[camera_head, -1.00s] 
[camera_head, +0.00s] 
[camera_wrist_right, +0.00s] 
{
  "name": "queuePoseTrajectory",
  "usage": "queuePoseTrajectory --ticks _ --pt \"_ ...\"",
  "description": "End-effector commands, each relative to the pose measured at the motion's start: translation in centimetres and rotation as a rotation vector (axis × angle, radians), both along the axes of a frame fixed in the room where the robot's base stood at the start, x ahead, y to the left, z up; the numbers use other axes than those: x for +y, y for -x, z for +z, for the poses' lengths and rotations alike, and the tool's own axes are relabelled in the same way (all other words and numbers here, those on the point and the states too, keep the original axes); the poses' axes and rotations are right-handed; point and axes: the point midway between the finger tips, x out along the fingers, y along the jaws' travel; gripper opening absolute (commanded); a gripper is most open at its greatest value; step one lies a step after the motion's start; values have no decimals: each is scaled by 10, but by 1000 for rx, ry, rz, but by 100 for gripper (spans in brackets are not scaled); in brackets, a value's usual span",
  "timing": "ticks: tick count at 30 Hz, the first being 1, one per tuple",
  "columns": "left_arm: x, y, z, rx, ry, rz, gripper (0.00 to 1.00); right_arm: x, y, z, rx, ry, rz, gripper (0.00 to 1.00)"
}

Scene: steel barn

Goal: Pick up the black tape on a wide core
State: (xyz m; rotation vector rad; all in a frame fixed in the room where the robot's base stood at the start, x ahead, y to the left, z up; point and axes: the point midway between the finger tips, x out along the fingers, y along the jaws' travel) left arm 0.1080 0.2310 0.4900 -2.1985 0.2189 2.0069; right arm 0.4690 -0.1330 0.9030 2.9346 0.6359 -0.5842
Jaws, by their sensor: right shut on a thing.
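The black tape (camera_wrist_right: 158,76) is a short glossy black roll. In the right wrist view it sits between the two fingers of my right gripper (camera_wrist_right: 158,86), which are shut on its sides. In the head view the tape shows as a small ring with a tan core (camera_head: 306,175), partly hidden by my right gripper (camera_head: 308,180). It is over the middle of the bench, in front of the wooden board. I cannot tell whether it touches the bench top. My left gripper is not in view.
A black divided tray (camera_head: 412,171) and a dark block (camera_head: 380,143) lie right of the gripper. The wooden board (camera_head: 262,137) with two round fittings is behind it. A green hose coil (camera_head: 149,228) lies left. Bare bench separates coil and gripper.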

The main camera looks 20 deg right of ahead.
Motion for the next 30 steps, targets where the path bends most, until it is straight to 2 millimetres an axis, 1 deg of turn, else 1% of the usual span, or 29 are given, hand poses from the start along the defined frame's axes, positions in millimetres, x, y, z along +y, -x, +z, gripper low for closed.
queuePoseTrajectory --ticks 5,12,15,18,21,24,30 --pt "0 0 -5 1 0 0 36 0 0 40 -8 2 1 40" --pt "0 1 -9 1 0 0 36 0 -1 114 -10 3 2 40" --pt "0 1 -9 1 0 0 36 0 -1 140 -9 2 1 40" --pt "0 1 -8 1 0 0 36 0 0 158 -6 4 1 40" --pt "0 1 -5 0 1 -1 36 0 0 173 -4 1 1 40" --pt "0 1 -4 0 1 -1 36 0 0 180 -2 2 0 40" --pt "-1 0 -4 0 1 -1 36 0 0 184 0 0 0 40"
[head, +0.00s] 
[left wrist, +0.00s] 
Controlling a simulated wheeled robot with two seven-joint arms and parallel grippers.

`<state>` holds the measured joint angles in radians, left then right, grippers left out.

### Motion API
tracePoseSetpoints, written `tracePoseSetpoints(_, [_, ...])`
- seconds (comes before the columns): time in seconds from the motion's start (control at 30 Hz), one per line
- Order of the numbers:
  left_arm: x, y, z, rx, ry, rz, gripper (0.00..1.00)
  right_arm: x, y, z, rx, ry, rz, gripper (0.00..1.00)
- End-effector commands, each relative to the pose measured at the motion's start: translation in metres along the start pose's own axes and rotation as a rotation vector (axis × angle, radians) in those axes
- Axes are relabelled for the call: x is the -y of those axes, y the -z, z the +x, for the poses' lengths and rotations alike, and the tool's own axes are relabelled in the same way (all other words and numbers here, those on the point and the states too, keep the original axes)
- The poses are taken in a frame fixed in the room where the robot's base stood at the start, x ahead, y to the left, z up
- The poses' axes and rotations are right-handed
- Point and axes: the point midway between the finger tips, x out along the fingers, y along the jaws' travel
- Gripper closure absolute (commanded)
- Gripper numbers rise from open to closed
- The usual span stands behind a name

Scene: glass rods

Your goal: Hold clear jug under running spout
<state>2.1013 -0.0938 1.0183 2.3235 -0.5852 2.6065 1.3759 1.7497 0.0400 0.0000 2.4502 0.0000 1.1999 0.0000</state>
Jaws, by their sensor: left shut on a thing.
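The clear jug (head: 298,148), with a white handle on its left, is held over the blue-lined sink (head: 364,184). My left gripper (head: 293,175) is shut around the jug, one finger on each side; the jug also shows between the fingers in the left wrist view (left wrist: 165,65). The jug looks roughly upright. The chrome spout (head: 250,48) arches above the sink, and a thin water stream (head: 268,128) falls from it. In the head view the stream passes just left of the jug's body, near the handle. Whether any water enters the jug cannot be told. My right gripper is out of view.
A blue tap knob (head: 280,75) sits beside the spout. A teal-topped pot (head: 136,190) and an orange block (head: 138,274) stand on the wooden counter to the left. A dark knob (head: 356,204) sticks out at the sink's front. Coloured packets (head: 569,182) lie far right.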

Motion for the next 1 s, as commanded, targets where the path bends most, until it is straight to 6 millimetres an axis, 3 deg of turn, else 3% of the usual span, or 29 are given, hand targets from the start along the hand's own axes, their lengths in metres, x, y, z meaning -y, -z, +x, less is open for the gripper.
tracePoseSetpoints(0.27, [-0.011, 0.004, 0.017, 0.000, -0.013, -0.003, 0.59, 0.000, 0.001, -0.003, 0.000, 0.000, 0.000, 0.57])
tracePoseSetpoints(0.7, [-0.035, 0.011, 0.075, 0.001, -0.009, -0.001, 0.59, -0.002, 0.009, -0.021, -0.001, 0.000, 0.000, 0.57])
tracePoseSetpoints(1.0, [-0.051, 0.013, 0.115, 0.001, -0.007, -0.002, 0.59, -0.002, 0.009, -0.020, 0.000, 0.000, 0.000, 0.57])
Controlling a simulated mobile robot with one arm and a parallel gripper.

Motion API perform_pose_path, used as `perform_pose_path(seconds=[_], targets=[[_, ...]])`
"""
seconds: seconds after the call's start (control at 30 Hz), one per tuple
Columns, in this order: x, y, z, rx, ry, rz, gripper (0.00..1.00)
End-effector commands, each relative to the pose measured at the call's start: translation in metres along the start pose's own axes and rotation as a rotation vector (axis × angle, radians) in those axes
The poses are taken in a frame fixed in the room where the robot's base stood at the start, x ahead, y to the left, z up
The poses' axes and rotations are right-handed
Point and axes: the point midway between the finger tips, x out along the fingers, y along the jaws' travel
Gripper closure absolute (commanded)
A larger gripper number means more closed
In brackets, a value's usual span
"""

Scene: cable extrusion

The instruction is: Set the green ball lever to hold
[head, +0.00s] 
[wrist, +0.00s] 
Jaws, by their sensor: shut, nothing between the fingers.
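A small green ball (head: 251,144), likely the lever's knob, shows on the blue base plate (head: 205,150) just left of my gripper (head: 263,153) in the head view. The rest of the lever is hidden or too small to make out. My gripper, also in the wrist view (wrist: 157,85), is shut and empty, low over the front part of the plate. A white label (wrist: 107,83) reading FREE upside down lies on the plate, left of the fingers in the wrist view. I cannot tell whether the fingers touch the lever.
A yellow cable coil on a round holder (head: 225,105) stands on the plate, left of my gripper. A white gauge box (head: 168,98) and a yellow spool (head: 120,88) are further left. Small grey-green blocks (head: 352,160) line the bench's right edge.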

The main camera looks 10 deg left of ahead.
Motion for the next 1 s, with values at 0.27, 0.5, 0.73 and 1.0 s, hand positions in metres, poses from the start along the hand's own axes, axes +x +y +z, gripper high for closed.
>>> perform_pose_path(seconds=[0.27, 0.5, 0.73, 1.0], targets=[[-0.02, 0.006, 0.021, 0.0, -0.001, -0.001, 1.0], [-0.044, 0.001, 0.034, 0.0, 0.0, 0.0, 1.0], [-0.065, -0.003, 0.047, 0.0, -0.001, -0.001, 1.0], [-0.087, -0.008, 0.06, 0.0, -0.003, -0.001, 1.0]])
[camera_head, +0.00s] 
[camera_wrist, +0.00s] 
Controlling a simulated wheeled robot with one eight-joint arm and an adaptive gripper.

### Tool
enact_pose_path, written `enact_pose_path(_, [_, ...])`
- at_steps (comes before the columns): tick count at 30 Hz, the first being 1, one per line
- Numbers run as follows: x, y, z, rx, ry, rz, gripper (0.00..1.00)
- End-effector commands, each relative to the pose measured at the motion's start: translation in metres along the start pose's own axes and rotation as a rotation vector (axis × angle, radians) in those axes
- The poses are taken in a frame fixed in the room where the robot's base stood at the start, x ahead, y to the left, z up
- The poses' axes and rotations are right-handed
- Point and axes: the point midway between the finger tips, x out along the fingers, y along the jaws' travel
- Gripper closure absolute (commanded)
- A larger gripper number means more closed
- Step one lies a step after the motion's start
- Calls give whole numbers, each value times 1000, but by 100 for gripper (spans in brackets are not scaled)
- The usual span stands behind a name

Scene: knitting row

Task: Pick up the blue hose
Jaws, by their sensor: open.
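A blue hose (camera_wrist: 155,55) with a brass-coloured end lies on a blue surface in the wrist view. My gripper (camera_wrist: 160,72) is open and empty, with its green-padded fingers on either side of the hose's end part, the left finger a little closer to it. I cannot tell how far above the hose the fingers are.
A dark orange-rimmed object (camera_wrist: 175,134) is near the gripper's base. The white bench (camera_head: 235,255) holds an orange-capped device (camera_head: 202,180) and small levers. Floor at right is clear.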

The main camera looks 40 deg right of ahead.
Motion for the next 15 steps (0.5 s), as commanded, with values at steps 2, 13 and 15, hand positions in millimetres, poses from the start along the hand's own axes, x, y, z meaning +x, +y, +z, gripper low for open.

_ _ _

Written problem
Begin with the first line of the listing and copy exactly through the line that contains "Goal: Pick up the black tape on a wide core", please, keeping both ends and leaving out everything after.

Task output
[camera_head, -1.00s] 
[camera_head, +0.00s] 
[camera_wrist_right, +0.00s] 
{
  "name": "queuePoseTrajectory",
  "usage": "queuePoseTrajectory --ticks _ --pt \"_ ...\"",
  "description": "End-effector commands, each relative to the pose measured at the motion's start: translation in centimetres and rotation as a rotation vector (axis × angle, radians), both along the axes of a frame fixed in the room where the robot's base stood at the start, x ahead, y to the left, z up; the numbers use other axes than those: x for +y, y for -x, z for +z, for the poses' lengths and rotations alike, and the tool's own axes are relabelled in the same way (all other words and numbers here, those on the point and the states too, keep the original axes); the poses' axes and rotations are right-handed; point and axes: the point midway between the finger tips, x out along the fingers, y along the jaws' travel; gripper opening absolute (commanded); a gripper is most open at its greatest value; step one lies a step after the motion's start; values have no decimals: each is scaled by 10, but by 1000 for rx, ry, rz, but by 100 for gripper (spans in brackets are not scaled); in brackets, a value's usual span",
  "timing": "ticks: tick count at 30 Hz, the first being 1, one per tuple",
  "columns": "left_arm: x, y, z, rx, ry, rz, gripper (0.00 to 1.00); right_arm: x, y, z, rx, ry, rz, gripper (0.00 to 1.00)"
}

Scene: steel barn

Goal: Pick up the black tape on a wide core

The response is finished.